Designing with Intention
How Architecture and Interface Influence My Art
One of the most fascinating overlaps in my creative life is the relationship between architecture, interface design, and digital art. Architecture teaches us how to guide people through physical space, while interface design focuses on guiding people through information. My work lives at the intersection of both—creating visual and interactive experiences that feel intentional, intuitive, and immersive.
My love for architecture comes from a place of awe. There’s something deeply moving about how structures can shape emotion, behavior, and memory. The clean lines of modernism, the ornate curves of Baroque facades, the raw honesty of Brutalism—all of these influence how I think about form, balance, and tension.
Similarly, my experience with interface design makes me constantly think about usability, clarity, and flow. In my digital art practice, I often ask: how should someone move through this piece? What emotions should they feel? Where does their attention go first?
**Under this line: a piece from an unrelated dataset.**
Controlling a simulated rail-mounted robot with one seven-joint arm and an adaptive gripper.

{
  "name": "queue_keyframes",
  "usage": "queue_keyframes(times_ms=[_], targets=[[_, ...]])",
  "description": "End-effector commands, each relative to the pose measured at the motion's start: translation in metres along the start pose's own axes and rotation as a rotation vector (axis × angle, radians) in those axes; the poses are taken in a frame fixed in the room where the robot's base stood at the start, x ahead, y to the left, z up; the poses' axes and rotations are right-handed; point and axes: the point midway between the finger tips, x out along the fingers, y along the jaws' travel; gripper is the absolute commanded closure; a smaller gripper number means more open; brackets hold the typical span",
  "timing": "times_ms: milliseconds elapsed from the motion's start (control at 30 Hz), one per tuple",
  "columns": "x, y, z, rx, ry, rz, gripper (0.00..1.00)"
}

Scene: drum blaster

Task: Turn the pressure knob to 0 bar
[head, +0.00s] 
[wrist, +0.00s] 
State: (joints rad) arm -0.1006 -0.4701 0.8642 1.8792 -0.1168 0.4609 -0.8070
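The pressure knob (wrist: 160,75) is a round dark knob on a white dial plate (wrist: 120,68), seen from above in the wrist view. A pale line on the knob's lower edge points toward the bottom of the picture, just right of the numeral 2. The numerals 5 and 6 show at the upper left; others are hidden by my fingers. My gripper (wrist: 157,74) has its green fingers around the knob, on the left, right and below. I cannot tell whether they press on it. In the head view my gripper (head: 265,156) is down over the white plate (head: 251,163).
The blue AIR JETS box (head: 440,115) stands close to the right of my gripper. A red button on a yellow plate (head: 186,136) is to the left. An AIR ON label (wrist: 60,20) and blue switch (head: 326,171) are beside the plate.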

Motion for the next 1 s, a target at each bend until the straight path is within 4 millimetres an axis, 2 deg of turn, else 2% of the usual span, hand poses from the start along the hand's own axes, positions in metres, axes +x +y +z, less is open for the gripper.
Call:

This mindset leads me to approach my work like a spatial experience. Whether I’m building a generative piece or an interactive gallery, I want the viewer to feel guided but not controlled, immersed but not overwhelmed.
Designing with intention means bringing together the structural logic of architecture, the functional elegance of interface design, and the emotional resonance of art. It’s about shaping not just what people see, but how they feel and move through it.
For me, digital art isn’t just an image on a screen—it’s a space to step into, explore, and experience.